Abstract

Urban renewal in South Africa involves contending with a combination of high crime rates, increasing inequality and growing public frustration. In Cape Town, urban planners are attempting to stimulate economic growth, in part, by turning the city into a ‘world class’ destination for investment and tourists. In taking this approach, the authorities cite crime as the primary obstacle to urban renewal. This study examines the politics of urban renewal in Cape Town's Central Business District, paying particular attention to efforts to control the presence of street children in the central city. I argue that the attention given to street children and the negative impact they are said to have on urban renewal constitutes a moral panic driven by and contributing to a vision of development that leaves relatively untouched the inequalities of apartheid.

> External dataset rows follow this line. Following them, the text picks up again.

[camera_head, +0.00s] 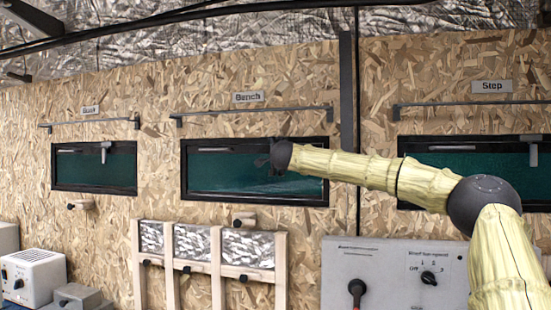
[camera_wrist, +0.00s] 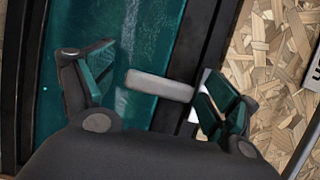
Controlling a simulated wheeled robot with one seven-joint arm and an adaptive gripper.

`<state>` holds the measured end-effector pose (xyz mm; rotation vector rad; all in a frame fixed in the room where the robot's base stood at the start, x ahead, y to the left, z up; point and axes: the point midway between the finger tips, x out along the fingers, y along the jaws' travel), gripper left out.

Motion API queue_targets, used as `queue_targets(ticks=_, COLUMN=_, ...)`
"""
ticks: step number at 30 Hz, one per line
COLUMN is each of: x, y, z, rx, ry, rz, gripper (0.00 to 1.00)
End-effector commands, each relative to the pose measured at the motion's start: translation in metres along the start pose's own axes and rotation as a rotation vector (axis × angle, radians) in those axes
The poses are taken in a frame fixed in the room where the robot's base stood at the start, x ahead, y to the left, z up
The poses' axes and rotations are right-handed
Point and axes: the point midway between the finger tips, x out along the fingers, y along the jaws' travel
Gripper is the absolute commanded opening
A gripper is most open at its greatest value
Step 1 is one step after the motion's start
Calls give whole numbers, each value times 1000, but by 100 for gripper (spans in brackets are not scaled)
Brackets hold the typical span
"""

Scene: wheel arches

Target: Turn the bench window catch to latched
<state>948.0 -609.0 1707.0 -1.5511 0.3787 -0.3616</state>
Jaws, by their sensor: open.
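The Bench window (camera_head: 225,178) is a dark-framed pane of green glass under the label "Bench" (camera_head: 247,97). Its catch is hidden behind my gripper (camera_head: 270,160) in the head view. In the wrist view the catch (camera_wrist: 160,85) is a plain grey bar. It reaches from a pale base on the dark frame out over the glass. The catch lies between the fingers. I cannot tell whether either finger touches it.
Similar windows stand to the left (camera_head: 75,168) and to the right under "Step" (camera_head: 470,172), each with its own catch. A rail (camera_head: 250,113) runs above the Bench window. A wooden rack (camera_head: 215,255) and a grey control panel (camera_head: 390,270) stand below.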

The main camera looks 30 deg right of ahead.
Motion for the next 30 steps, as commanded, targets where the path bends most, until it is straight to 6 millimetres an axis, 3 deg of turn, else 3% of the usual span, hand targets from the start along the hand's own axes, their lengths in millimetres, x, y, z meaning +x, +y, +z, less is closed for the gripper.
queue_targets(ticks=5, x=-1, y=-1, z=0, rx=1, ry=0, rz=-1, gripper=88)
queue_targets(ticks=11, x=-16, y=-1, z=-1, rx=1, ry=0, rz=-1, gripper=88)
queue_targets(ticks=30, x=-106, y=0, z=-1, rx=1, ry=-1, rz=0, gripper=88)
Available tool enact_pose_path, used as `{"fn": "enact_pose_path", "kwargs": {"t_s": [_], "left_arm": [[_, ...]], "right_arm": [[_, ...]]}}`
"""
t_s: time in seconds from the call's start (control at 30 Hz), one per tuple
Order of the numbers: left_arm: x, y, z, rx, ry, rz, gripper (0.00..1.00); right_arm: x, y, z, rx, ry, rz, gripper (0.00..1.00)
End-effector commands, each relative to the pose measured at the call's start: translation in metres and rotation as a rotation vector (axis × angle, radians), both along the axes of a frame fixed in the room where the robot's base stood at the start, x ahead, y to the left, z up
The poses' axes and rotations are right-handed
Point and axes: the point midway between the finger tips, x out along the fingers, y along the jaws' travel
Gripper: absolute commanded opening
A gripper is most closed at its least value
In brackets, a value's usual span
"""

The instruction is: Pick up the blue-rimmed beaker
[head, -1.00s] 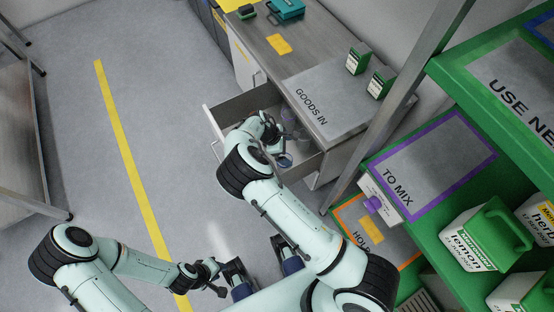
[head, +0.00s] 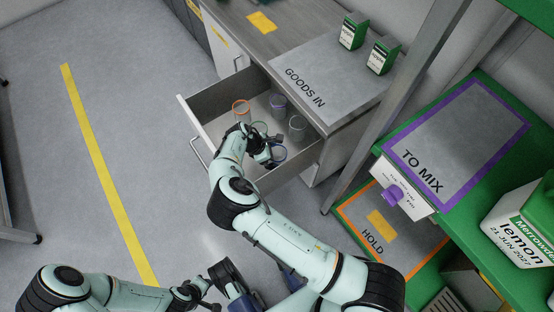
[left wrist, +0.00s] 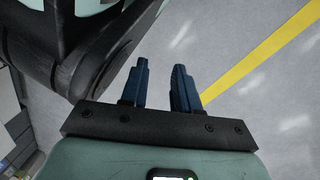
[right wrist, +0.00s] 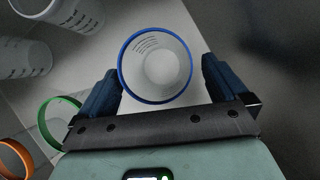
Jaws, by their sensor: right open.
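The blue-rimmed beaker (head: 279,154) stands in the open drawer, near its right front part, partly hidden by my right gripper in the head view. In the right wrist view the blue-rimmed beaker (right wrist: 157,66) is seen from above, its round rim in the gap between the two blue fingers. My right gripper (right wrist: 158,72) is open, one finger on each side of the beaker, with a small gap showing at the right finger. I cannot tell how far down the fingers reach. My left gripper (left wrist: 161,75) is open and empty above the floor.
The GOODS IN mat (head: 325,85) lies above. A metal post (head: 385,110) and green shelving stand to the right.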

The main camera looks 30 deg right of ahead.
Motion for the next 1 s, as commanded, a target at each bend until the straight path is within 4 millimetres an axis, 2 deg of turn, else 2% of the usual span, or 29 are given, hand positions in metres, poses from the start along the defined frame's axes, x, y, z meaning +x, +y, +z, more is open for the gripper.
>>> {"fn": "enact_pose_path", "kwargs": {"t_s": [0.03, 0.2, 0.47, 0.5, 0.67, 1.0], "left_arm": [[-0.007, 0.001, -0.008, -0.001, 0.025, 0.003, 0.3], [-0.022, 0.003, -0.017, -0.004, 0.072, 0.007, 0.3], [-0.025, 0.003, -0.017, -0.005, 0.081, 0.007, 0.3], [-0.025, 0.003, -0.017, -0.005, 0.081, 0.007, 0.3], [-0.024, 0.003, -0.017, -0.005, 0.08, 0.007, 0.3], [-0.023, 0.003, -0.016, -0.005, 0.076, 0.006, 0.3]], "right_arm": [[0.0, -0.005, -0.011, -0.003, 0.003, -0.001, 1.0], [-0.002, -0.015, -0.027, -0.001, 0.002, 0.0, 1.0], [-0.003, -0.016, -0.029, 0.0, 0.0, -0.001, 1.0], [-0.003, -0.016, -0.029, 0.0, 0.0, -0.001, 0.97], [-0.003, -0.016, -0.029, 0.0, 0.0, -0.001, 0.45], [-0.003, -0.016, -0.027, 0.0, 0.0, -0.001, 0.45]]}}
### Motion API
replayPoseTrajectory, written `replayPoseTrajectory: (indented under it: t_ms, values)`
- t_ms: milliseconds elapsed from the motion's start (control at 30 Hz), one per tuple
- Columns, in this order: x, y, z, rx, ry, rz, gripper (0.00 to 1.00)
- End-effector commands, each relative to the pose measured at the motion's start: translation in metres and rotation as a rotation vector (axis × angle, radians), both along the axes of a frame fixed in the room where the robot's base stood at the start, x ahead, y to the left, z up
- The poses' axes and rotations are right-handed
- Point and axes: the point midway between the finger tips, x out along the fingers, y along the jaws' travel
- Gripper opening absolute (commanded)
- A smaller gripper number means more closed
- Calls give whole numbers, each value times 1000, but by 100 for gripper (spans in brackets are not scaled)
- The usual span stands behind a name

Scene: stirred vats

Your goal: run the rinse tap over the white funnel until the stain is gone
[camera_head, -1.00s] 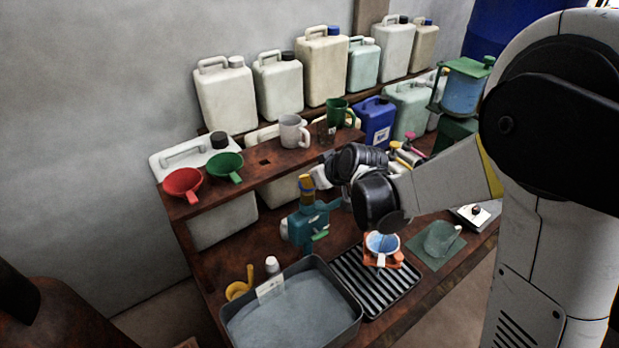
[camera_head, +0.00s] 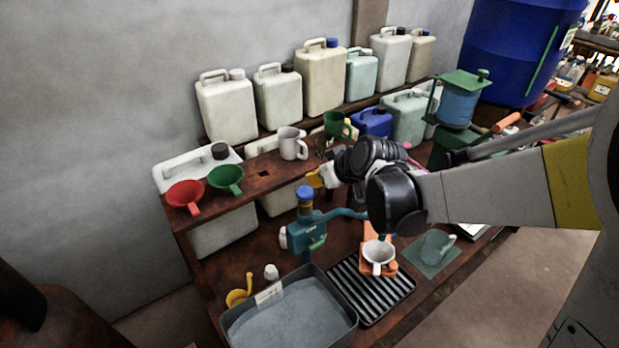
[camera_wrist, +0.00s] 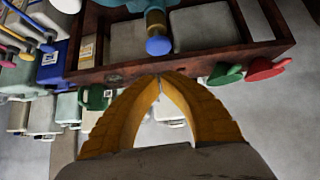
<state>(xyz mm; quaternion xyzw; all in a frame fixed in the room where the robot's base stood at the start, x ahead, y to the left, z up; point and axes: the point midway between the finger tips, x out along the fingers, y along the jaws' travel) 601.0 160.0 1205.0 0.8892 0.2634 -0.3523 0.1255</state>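The white funnel (camera_head: 377,253) sits on an orange holder (camera_head: 366,267) on the black ribbed rack. Its inside looks pale, and I make out no clear stain at this size. The teal rinse tap (camera_head: 308,233) stands behind the basin, with its blue knob (camera_head: 305,193) on top.
A grey basin of water (camera_head: 290,318) stands left of the ribbed rack (camera_head: 372,295). A green mat (camera_head: 437,262) with a clear vessel lies right. Red (camera_head: 185,193) and green (camera_head: 226,179) funnels and mugs stand on the shelf, with jerrycans behind.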

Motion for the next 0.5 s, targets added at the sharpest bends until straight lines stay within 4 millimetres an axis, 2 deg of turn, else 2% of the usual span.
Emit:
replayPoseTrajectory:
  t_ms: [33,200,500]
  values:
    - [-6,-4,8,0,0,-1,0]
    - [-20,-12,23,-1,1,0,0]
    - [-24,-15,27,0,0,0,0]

In defining street children primarily as a threat to social order, local elites, including the media, police and renewal authorities, are reproducing deeply embedded and recurring notions of a ‘black menace’ that emerge during times of real or perceived social upheaval and threats to social ‘order’. My contention is that this panic is indicative of an ongoing struggle over urban public space that expresses a deeper conflict regarding changes in the city, which has to do with unresolved contradictions of race and class. This criminalisation of street children raises serious doubts as to how well new progressive approaches to both crime reduction and development will survive urban renewal efforts that many feel reproduce the city's division into developed and underdeveloped areas.